## PROBLEM STATEMENT
Repeat, please, only the lines from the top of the data down to the line with "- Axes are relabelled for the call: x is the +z"; include both of those lines.

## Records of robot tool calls
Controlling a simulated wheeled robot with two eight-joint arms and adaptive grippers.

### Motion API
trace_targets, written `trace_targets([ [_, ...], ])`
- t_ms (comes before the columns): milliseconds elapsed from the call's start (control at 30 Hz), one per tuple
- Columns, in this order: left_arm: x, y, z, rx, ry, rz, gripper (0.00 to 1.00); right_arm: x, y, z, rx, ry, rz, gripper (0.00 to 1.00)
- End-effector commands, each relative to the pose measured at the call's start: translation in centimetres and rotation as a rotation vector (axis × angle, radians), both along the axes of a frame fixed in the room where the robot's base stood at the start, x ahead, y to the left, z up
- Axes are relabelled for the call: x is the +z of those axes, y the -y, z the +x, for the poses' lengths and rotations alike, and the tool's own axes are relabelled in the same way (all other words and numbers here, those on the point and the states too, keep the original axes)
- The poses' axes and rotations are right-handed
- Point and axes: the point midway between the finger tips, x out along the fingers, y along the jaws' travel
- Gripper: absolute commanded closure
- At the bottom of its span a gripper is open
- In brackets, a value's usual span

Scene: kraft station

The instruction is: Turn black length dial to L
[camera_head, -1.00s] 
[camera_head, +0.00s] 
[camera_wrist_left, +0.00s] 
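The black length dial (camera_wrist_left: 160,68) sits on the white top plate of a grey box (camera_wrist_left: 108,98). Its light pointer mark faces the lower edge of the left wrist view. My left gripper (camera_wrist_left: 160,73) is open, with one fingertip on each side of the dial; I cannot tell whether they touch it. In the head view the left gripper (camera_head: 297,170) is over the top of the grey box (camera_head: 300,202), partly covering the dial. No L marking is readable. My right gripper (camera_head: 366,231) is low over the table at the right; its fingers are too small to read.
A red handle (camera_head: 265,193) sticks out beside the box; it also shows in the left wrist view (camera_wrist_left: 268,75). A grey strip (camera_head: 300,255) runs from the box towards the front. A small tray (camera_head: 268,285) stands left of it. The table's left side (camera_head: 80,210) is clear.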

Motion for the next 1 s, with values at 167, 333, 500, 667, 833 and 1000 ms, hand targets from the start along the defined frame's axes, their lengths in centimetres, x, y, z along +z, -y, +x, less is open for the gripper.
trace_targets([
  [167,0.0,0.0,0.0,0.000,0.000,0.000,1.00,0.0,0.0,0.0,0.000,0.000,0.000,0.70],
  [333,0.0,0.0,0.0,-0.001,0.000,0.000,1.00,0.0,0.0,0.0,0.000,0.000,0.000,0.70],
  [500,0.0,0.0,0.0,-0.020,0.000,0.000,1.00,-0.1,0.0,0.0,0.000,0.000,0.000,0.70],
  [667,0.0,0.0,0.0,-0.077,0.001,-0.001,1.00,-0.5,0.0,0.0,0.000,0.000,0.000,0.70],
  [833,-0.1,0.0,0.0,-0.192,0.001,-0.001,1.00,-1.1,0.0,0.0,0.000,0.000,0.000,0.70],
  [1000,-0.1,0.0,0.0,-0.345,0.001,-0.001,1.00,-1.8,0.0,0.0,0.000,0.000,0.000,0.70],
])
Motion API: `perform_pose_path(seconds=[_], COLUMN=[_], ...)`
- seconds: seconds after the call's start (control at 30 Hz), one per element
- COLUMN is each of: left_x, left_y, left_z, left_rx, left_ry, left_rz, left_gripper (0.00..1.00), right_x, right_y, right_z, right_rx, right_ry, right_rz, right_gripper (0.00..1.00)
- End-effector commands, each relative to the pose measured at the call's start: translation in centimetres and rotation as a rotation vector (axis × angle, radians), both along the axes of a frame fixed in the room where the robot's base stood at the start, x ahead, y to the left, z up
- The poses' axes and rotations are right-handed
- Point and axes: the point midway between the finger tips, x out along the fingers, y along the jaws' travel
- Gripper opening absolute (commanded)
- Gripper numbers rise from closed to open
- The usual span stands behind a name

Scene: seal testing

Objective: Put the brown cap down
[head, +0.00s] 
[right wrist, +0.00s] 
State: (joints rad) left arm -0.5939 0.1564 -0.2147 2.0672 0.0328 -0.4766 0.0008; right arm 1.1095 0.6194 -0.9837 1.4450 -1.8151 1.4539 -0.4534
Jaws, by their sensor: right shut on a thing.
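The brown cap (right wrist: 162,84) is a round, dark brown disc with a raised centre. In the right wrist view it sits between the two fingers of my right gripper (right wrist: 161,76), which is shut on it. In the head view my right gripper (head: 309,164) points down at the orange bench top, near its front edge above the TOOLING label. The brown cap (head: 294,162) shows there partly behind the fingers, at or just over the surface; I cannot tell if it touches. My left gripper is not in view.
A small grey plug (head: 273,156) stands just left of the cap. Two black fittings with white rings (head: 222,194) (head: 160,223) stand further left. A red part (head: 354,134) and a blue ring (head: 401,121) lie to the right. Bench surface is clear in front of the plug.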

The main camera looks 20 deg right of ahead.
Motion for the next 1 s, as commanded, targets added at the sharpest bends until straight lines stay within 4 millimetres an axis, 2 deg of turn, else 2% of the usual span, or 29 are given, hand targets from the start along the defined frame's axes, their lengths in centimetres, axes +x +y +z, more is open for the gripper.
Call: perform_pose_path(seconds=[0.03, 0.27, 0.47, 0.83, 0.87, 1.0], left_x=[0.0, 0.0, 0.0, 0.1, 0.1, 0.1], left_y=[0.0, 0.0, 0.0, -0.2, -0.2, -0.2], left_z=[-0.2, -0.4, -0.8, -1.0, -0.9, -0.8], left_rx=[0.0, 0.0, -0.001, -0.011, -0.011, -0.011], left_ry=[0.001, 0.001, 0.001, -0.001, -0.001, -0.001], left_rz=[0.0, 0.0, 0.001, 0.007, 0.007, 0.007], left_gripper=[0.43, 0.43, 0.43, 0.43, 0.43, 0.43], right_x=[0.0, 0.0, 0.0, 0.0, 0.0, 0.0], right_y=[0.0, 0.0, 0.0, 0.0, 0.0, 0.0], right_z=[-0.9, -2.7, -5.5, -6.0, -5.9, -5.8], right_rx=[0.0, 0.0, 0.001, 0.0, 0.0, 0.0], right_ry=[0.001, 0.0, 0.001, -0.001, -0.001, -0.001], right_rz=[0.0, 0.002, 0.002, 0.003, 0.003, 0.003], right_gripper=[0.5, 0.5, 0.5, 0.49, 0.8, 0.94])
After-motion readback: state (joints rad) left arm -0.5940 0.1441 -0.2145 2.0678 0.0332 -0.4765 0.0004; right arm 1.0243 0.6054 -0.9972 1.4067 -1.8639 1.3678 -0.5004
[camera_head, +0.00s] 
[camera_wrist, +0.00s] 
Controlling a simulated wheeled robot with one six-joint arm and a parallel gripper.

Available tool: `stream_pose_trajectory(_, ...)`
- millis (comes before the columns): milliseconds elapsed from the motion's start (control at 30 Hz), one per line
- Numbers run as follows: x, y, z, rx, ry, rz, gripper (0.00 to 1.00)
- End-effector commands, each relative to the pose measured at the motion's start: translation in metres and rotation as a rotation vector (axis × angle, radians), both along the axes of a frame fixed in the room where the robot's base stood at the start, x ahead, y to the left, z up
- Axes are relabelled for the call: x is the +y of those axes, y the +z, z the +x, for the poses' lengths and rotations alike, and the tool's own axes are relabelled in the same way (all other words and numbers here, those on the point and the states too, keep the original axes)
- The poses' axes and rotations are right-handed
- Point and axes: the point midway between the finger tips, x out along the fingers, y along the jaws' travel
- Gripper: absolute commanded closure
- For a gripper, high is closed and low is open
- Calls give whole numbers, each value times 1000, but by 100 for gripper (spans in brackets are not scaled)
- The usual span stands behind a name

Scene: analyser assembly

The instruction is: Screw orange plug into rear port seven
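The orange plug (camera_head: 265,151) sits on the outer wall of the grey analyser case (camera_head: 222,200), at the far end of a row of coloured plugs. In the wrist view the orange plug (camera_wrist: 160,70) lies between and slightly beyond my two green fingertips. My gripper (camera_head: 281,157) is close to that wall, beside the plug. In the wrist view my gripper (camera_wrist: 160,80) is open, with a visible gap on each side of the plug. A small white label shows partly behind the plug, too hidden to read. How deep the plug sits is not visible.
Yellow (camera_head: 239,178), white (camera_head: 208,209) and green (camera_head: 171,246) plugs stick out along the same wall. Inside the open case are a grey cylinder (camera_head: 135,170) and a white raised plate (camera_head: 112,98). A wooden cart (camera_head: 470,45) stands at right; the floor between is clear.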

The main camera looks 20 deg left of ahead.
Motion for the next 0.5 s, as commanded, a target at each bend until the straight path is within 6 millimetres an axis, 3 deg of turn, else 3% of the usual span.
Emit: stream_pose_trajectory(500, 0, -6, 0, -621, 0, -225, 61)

## ANSWER TO THE EXERCISE
Controlling a simulated wheeled robot with two eight-joint arms and adaptive grippers.

### Motion API
trace_targets, written `trace_targets([ [_, ...], ])`
- t_ms (comes before the columns): milliseconds elapsed from the call's start (control at 30 Hz), one per tuple
- Columns, in this order: left_arm: x, y, z, rx, ry, rz, gripper (0.00 to 1.00); right_arm: x, y, z, rx, ry, rz, gripper (0.00 to 1.00)
- End-effector commands, each relative to the pose measured at the call's start: translation in centimetres and rotation as a rotation vector (axis × angle, radians), both along the axes of a frame fixed in the room where the robot's base stood at the start, x ahead, y to the left, z up
- Axes are relabelled for the call: x is the +z of those axes, y the -y, z the +x, for the poses' lengths and rotations alike, and the tool's own axes are relabelled in the same way (all other words and numbers here, those on the point and the states too, keep the original axes)

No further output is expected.